Only days after news of his departure from the Energy Department’s Office of Environmental Management leaked, Mark Whitney, the agency’s No. 2 nuclear-cleanup official, has joined AECOM, the Los Angeles-based DOE contractor announced.
Whitney “has been appointed chief operating officer of AECOM’s nuclear and environment strategic business unit,” AECOM wrote in the press release. The company is one of the EM’s largest contractors, managing or directly working on substantially all the major liquid-waste-cleanup sites that represent the biggest remaining revenue grabs for industry across the DOE complex.

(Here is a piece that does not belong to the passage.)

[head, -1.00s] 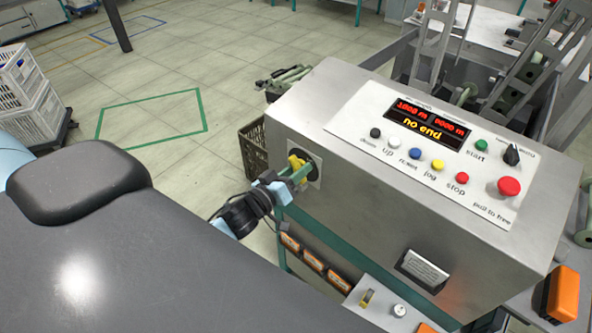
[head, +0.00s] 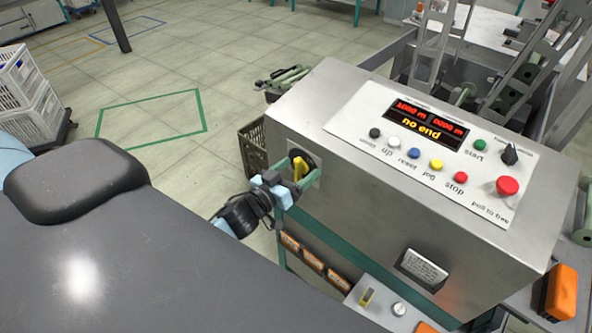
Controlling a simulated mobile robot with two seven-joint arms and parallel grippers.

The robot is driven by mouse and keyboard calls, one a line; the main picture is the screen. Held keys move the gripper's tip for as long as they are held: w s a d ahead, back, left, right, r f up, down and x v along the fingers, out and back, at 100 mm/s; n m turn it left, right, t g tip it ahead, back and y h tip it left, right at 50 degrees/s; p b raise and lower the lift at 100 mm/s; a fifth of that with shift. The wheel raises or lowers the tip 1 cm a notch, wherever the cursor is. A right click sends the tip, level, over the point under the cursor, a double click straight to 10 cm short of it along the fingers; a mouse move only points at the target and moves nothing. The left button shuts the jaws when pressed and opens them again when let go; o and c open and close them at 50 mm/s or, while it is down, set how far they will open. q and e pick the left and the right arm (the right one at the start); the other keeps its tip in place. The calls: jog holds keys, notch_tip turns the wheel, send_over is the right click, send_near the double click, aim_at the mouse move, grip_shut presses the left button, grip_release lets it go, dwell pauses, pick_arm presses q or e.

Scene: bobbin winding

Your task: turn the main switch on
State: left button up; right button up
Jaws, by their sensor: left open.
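The main switch (head: 299,167) is a yellow rotary handle on a dark round base, set in a plate on the left side of the grey control box (head: 400,235). Its handle stands close to upright. My left gripper (head: 301,184) is open at the switch, its fingers just in front of and below the handle and partly hiding it. I cannot tell whether they touch it. The display (head: 427,122) on the box top is lit in red and yellow. My right gripper is not in view.
The panel has several coloured buttons, a black selector knob (head: 510,153) and a red stop button (head: 508,186). A dark crate (head: 253,148) stands behind the box's left side. An orange box (head: 561,294) is at the lower right. Open floor lies to the left.

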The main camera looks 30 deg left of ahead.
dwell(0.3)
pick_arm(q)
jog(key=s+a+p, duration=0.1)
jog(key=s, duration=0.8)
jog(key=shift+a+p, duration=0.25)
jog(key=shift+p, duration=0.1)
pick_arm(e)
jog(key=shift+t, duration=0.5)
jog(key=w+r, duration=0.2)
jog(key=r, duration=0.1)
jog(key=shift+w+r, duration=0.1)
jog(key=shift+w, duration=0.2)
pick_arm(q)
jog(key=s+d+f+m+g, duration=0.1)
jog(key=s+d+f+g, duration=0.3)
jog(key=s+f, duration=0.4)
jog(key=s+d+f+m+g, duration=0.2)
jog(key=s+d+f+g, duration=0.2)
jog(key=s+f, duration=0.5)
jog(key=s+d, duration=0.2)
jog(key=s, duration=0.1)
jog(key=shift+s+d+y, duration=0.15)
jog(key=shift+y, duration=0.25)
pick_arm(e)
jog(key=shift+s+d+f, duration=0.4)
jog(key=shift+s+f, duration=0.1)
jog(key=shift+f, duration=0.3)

Word of Whitney’s departure, detailed in an internal memo from his boss, first leaked out Tuesday.
“It is with gratitude for his service that I share with you the news that Mark Whitney is leaving DOE to pursue an opportunity in the private sector,” Monica Regalbuto, assistant secretary for environmental management, wrote in the memo.
An 11-year DOE veteran, Whitney was principal deputy assistant secretary for environmental management since 2014. He will leave the agency in mid-October, according to the memo.
Whitney most recently oversaw a reorganization of the Environmental Management bureaucracy that brought the office’s active cleanup sites under direct management of a new headquarters-based field office czar. He was the department’s de facto spokesman for the reorganization, saying often in the waning months of his tenure the change would restore to the Office of Environmental Management a focus on the field sites that has been lacking in recent years.
Whitney, also a fond Washington Nationals fan, will be replaced on an acting basis by Sue Cange, manager of DOE’s Oak Ridge Site near Oak Ridge, Tenn.